Prime Minister Lucas Papademos, meanwhile, was meeting with Greece's debt inspectors from the International Monetary Fund, European Central Bank and European Commission, collectively known as the troika. The country is negotiating the terms of a second massive rescue package, worth euro130 billion ($169 billion), with the eurozone and private bondholders.

On Wednesday, the IMF's top official in Greece urged the country to fire excess public servants and impose further cuts on workers' pay rights to reduce the size of the public sector and make the economy more competitive. Poul Thomsen warned the government it would not be able to reduce its high budget deficits unless it focused on spending cuts, arguing that the country's taxpayers had reached the limit.

"There are no more low-hanging fruits," he told a financial conference in Athens. "We have clearly reached the limit of what can be achieved through raising taxes ... Lesson: We have to move the expenditure side."

He urged the government to "move aggressively" to reduce the size of the public sector.

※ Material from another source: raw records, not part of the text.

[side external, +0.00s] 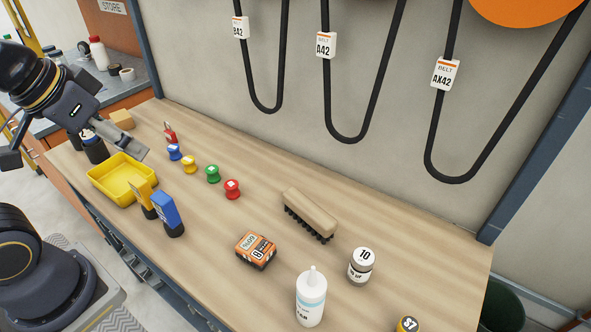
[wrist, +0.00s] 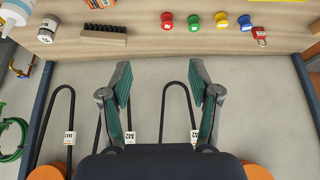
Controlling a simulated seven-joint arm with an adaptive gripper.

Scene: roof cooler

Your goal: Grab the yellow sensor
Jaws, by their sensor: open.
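A yellow block-shaped piece with a dark base (side external: 145,196), which looks like the yellow sensor, stands upright at the right edge of a yellow tray (side external: 97,187). A similar blue piece (side external: 166,212) stands just in front of it, partly overlapping it. Neither is visible in the wrist view. A small yellow knob (side external: 189,165), also in the wrist view (wrist: 220,20), is another yellow thing. My gripper (side external: 138,150) is above the bench, behind the tray and left of the knobs. In the wrist view my gripper (wrist: 161,75) is open, with nothing between its fingers.
Blue (side external: 174,152), green (side external: 213,174) and red (side external: 232,189) knobs line the bench beside the yellow one. A red padlock (side external: 170,134) lies behind. A brush (side external: 311,213), orange box (side external: 256,250) and white bottle (side external: 311,299) stand right. Belts hang on the wall (side external: 380,90).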

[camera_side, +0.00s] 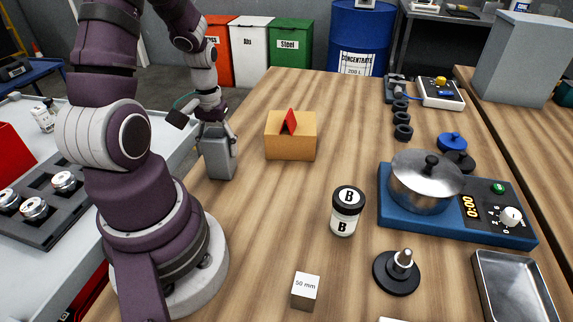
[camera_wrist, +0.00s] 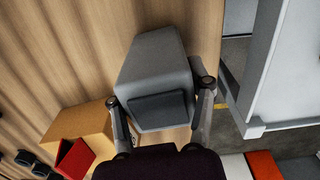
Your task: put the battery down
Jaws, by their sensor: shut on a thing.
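The battery is a grey block (camera_side: 219,158) near the left edge of the wooden table in the side view. In the wrist view the battery (camera_wrist: 152,58) fills the middle, with a darker panel on its near face. My gripper (camera_side: 216,134) is above it in the side view, with its fingers around the upper part. In the wrist view my gripper (camera_wrist: 161,93) has one finger on each side of the battery and is shut on it. The battery looks upright; I cannot tell whether its base touches the table.
A tan box (camera_side: 290,143) with a red wedge (camera_side: 289,121) stands right of the battery. A jar marked B (camera_side: 347,211), a 50 mm cube (camera_side: 305,291) and a pot (camera_side: 425,184) on a blue hotplate (camera_side: 455,222) are farther right. Bare wood lies between box and jar.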

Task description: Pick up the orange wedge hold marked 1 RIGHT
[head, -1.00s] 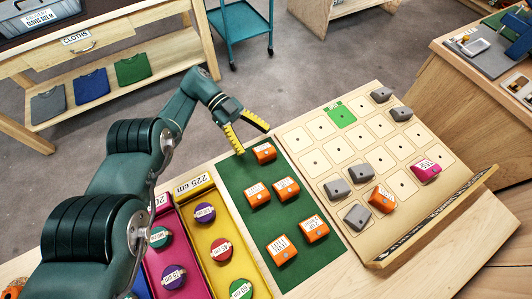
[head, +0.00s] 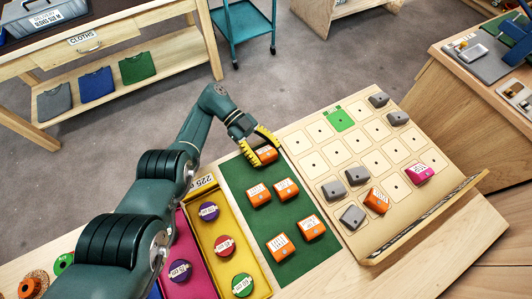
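Several orange wedge holds lie on the green mat (head: 299,271). One orange hold (head: 266,154) is at the mat's far end. Below it are a left hold (head: 258,195) and a right hold (head: 286,189), and nearer are another left hold (head: 280,246) and right hold (head: 312,227). Their labels are too small to read surely, so I cannot tell which is 1 RIGHT. My gripper (head: 267,155) has its yellow fingers down on either side of the far hold, partly hiding it. I cannot tell whether they press on it.
The tilted wooden panel (head: 417,218) right of the mat carries grey holds, a pink hold (head: 419,174), an orange hold (head: 377,200) and a green marker (head: 339,120). Left of the mat, a yellow tray (head: 241,258) and a pink tray (head: 187,250) hold round labelled pieces.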

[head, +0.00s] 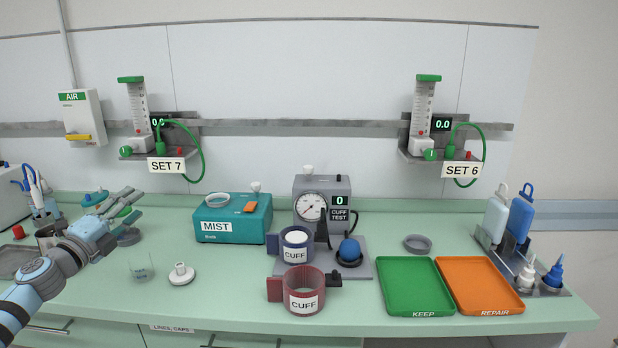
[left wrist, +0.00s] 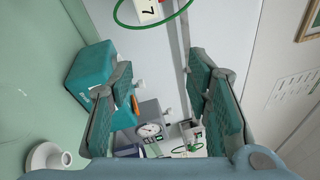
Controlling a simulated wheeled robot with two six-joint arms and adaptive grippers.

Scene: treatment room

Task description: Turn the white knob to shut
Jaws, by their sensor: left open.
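Several white knob-like parts show, and I cannot tell which one the task means. One white knob (head: 256,187) stands on top of the teal MIST box (head: 234,219); another white knob (head: 309,169) tops the grey CUFF TEST unit (head: 322,187). Both knobs also show in the left wrist view, the MIST one (left wrist: 140,84) and the CUFF TEST one (left wrist: 168,112). My left gripper (head: 139,201) is open and empty above the counter's left part, left of the MIST box and apart from it. In the left wrist view its fingers (left wrist: 160,66) frame the wall and boxes. My right gripper is not visible.
A white stemmed disc (head: 181,274) and a clear beaker (head: 141,269) stand on the counter before my left arm. Cuffs (head: 303,291), a green KEEP tray (head: 415,286) and an orange REPAIR tray (head: 479,286) lie rightward. Flowmeters SET 7 (head: 139,110) and SET 6 (head: 424,112) hang above.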

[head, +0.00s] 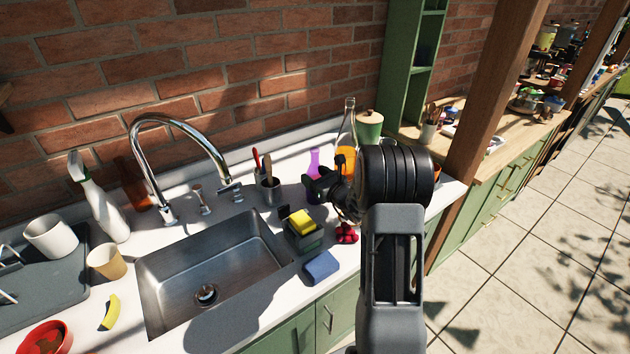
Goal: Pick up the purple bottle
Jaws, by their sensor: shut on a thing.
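The purple bottle (314,163) stands upright on the white counter, right of the sink and near the back wall. Its slim neck and upper body show; the lower part is largely hidden behind my gripper. My gripper (318,184) reaches in from the right and is shut on the purple bottle at its body. The fingertips are small and dark here, and the bottle's base is hard to make out.
A clear bottle of orange liquid (347,140) and a green canister (369,128) stand behind my arm. A utensil cup (270,190) is left of the bottle. A sponge caddy (303,236), blue sponge (322,267) and red object (346,233) lie in front. The sink (215,265) is left.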

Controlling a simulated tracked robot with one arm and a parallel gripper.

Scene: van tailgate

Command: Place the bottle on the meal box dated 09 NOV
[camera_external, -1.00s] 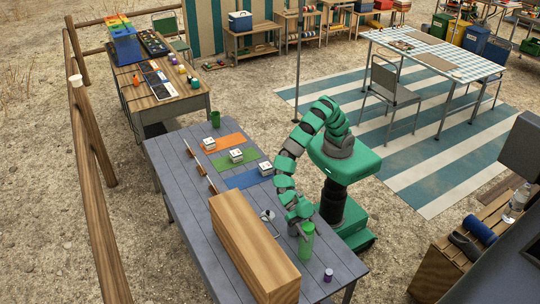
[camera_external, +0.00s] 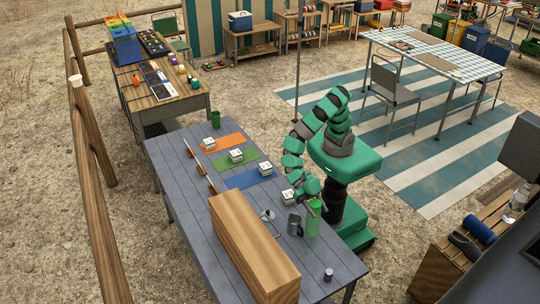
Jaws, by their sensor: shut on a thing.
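My gripper (camera_external: 312,198) is shut on a green bottle (camera_external: 313,222) and holds it upright at the right side of the grey table. Several small white boxes with printed tops stand on the table; their dates are too small to read. One box (camera_external: 221,143) is on the orange mat, one (camera_external: 236,156) on the green mat and one (camera_external: 265,168) on the blue mat. Another white box (camera_external: 288,197) sits just left of my gripper. I cannot tell exactly how high the bottle is above the table.
A grey mug (camera_external: 295,226) stands close to the left of the bottle. A long wooden box (camera_external: 250,245) fills the front left of the grey table (camera_external: 185,205). A small purple-banded jar (camera_external: 328,275) stands near the front right corner.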

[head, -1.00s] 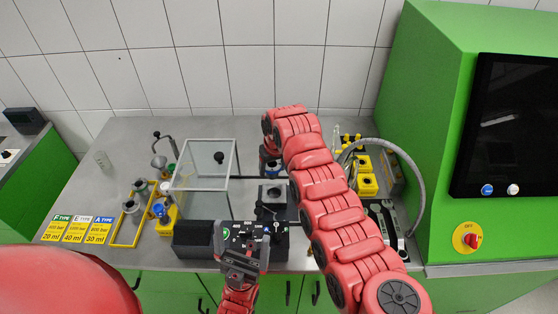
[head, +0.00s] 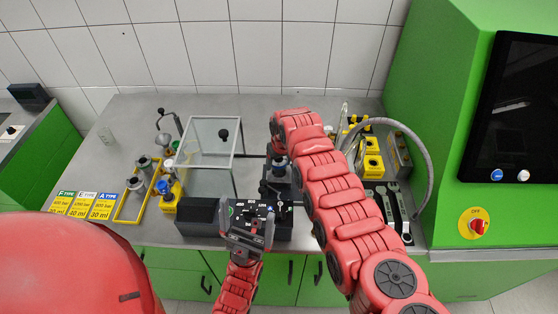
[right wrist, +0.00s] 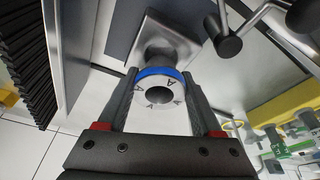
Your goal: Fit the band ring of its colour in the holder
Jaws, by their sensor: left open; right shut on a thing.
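My right gripper (right wrist: 157,100) is shut on a grey ring (right wrist: 163,92) with a blue band and letters A on its face, in the right wrist view. The ring has a dark round hole. Behind it is a grey metal piece with a square plate (right wrist: 180,35); I cannot tell whether the ring touches it. In the head view my right arm hides most of this spot, at the dark block (head: 280,180) right of the clear box. My left gripper (head: 251,213) is open and empty in front of the dark equipment at the table's front edge.
A clear box (head: 208,150) stands left of my right arm. A yellow tray (head: 131,205) with grey parts and type cards (head: 82,205) lie further left. Yellow blocks (head: 373,165), wrenches (head: 393,208) and a grey hose (head: 418,165) are at right, beside the green cabinet (head: 440,110).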

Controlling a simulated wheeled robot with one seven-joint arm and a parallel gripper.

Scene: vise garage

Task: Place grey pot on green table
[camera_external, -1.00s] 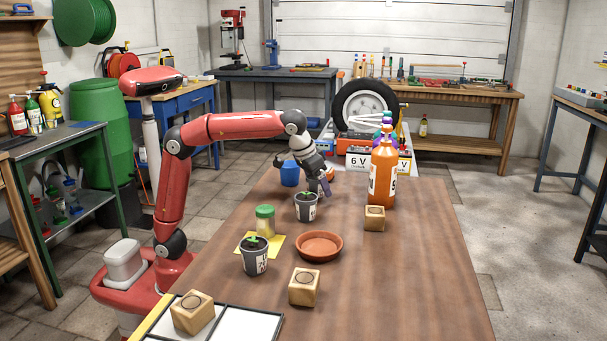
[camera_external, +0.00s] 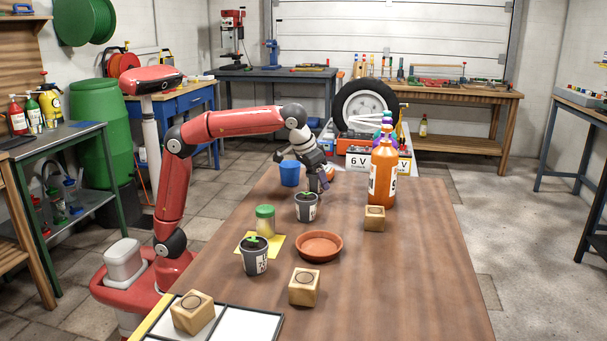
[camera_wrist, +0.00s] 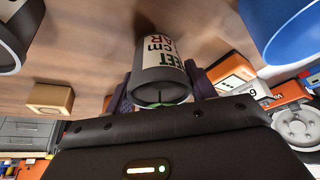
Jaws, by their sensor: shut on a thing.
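A grey pot (camera_external: 306,210) with a white label and a small green plant stands on the brown table. It also shows in the wrist view (camera_wrist: 158,68), between the two fingers of my gripper (camera_wrist: 160,90), which is shut on it. In the external view my gripper (camera_external: 319,186) is at the pot's far right side, and the pot looks upright at table level; I cannot tell whether it touches the tabletop. A second grey pot (camera_external: 254,259) with a plant stands nearer the camera. A table with a green frame (camera_external: 120,182) stands at the left.
Near the held pot are a blue pot (camera_external: 289,173), a green-lidded jar (camera_external: 265,220), an orange bottle (camera_external: 382,177) and a terracotta saucer (camera_external: 319,246). Wooden blocks (camera_external: 304,287) stand around. The brown table's right side (camera_external: 430,270) is clear.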

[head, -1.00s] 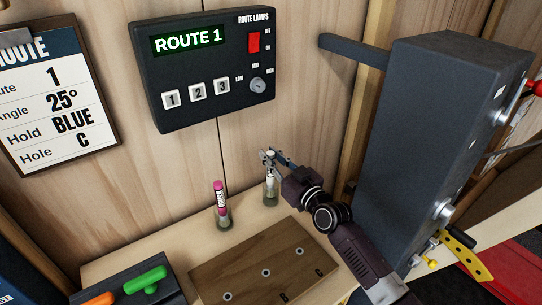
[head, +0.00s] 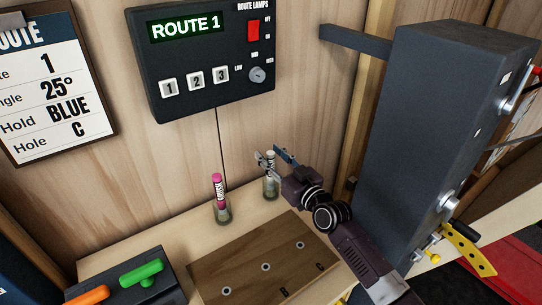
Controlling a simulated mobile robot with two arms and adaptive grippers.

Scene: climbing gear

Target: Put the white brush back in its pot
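The white brush (head: 270,158) stands roughly upright in a small clear pot (head: 271,190) on the wooden shelf by the wall. My right gripper (head: 272,160) is at the brush's top end. Its fingers are spread apart, one on each side of the brush, and look open; contact is too small to tell. The lower end of the brush is inside the pot and hard to make out. My left gripper is not in view.
A pink brush (head: 218,187) stands in another clear pot (head: 222,212) to the left. A wooden board with holes (head: 240,272) lies in front. A control box (head: 200,62) is on the wall above, and a tall dark cabinet (head: 430,140) stands right.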

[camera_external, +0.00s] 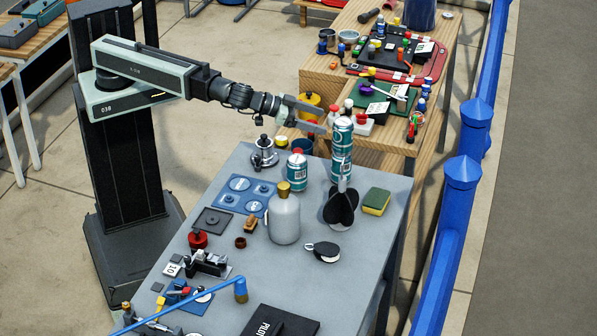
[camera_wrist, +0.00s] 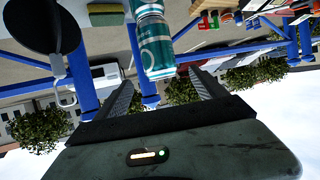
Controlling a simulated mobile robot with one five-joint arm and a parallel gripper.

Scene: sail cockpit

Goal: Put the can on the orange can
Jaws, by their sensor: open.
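A teal and white can (camera_external: 342,132) stands upright on a second teal can (camera_external: 341,166) in the external view. The wrist view, which is upside down, shows the upper can (camera_wrist: 155,48) and part of the lower can (camera_wrist: 148,9). A third teal can (camera_external: 297,173) stands to their left. No can looks plainly orange. My gripper (camera_external: 323,121) is open and empty, its fingers pointing at the upper can from the left. In the wrist view the upper can lies beyond and between the fingertips (camera_wrist: 157,82), apparently not gripped.
A grey bottle (camera_external: 284,218), a sponge (camera_external: 376,201) and a metal pot (camera_external: 264,154) are nearby on the grey table (camera_external: 345,285). A cluttered wooden table (camera_external: 383,139) lies behind. Blue railing (camera_external: 452,215) runs along the right.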

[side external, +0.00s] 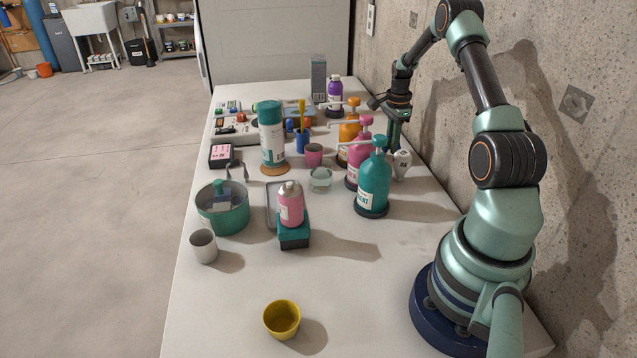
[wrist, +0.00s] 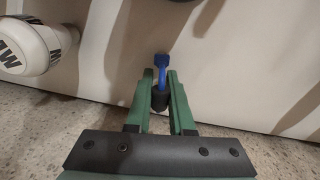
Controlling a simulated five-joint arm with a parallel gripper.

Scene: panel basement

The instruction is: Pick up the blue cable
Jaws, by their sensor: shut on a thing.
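The blue cable (wrist: 161,61) shows in the wrist view as a short blue piece with a dark cylindrical end (wrist: 160,99). It lies between the two green fingers of my gripper (wrist: 161,76), which is shut on it. In the side external view my gripper (side external: 393,146) points down near the wall, behind the pump bottles. The cable is hidden there. Whether it touches the table cannot be told.
A white bottle (side external: 402,163) stands close to my gripper; it also shows in the wrist view (wrist: 32,45). Teal (side external: 374,182), pink (side external: 361,150) and orange (side external: 349,130) pump bottles stand in front. The wall is close on the right. The table's near part is mostly clear around a yellow cup (side external: 282,320).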

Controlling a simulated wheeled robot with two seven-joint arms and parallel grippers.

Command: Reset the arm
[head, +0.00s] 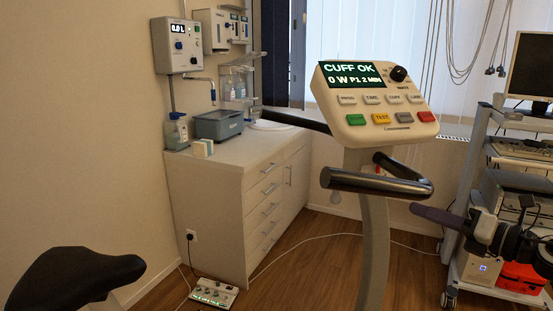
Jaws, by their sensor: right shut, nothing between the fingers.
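My right gripper (484,228) shows at the lower right, in front of the wheeled equipment cart. It is shut and empty. Its grey and black parts are dark and partly cut off by the right edge. A dark purple elongated piece (435,214) lies just left of it; I cannot tell whether the two touch. My left gripper is not in view.
An exercise bike's console (375,97) reads "CUFF OK", above its black handlebar (370,181). Its saddle (75,277) is lower left. A cabinet (218,190) holds a grey bin (219,125). The equipment cart (468,190) is close on the right. A power strip (213,293) lies on the floor.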

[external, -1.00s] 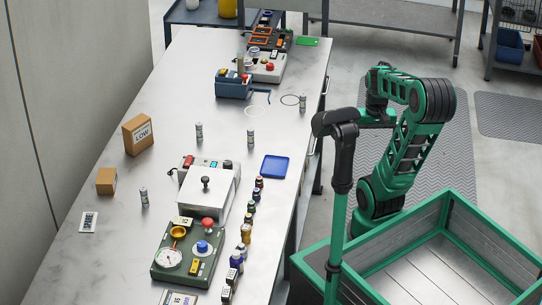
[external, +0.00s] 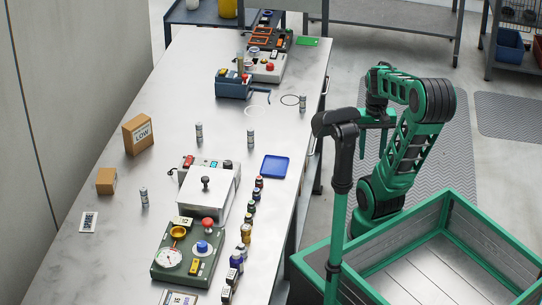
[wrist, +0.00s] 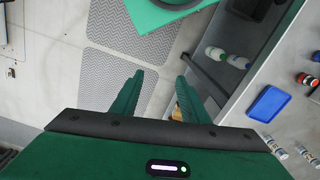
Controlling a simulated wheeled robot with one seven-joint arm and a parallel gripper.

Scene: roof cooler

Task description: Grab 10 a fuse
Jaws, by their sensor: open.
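Several small grey labelled cylinders that look like fuses stand on the bench: one at the left (external: 144,197), two near the middle (external: 199,132) (external: 251,138), and one farther back at the right (external: 303,103). Their ratings are too small to read. Two grey cylinders also show at the lower right of the wrist view (wrist: 274,147) (wrist: 306,154). My gripper (external: 374,150) is open and empty, off the bench's right side, its fingers pointing down. Its two green fingers (wrist: 158,78) show apart in the wrist view, over the floor beside the bench.
A blue tray (external: 275,166) lies near the bench's right edge. A row of small bottles (external: 247,219), a white-lidded device (external: 207,190) and a green gauge panel (external: 189,252) fill the front. Brown boxes (external: 138,134) stand at the left. The bench middle has free room.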

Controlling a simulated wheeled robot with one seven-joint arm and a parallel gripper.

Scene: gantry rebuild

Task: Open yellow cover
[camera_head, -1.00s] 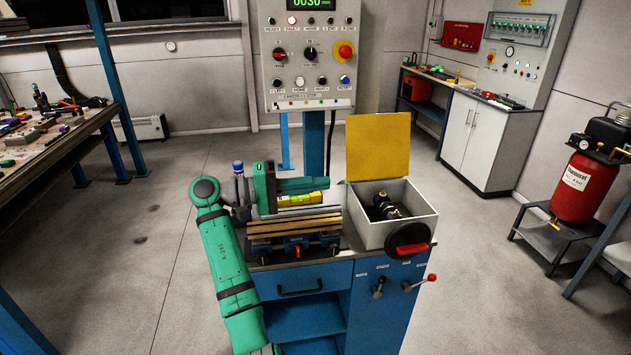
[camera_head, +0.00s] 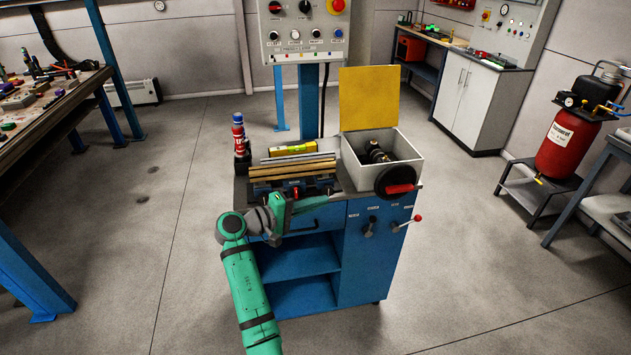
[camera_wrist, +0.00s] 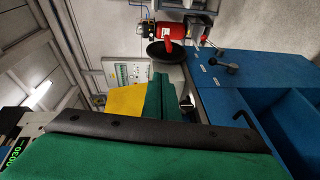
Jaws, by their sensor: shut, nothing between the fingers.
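The yellow cover (camera_head: 368,98) stands upright at the back edge of a light grey open-topped box (camera_head: 402,150). The box is open, and dark round parts (camera_head: 376,152) show inside it. The cover also shows in the wrist view (camera_wrist: 126,102), partly hidden behind my green fingers. My gripper (camera_head: 316,203) is in front of the blue cabinet, near its top drawer, below and to the left of the box. It is apart from the cover. Its green fingers (camera_wrist: 163,95) are together and hold nothing. I cannot tell whether it touches the drawer front.
A vise with wooden strips (camera_head: 292,170), a yellow level (camera_head: 293,148) and bottles (camera_head: 239,135) are on the cabinet top. A black handwheel (camera_head: 394,182) and red-knobbed lever (camera_head: 408,223) project at the front right. A control panel (camera_head: 305,32) stands behind.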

The IMF and eurozone countries have been propping up Greece's economy with a euro110 billion package of rescue loans since May 2010. In return, the country has imposed harsh austerity measures including slashing pensions and salaries and introducing several waves of tax hikes that have driven the country into recession.

Greece has admitted it will miss its deficit targets this year, with revenues still weak despite draconian tax hikes. Papademos promised Wednesday to speed up painful reforms if needed to meet budget targets.

The prime minister was also to meet later in the day with the European Commission's task force chief for Greece, Horst Reichenbach.

Papademos, a former central bank governor who was appointed last month to lead an interim coalition government after a political crisis caused his predecessor to resign, was then to convene his Cabinet Tuesday afternoon.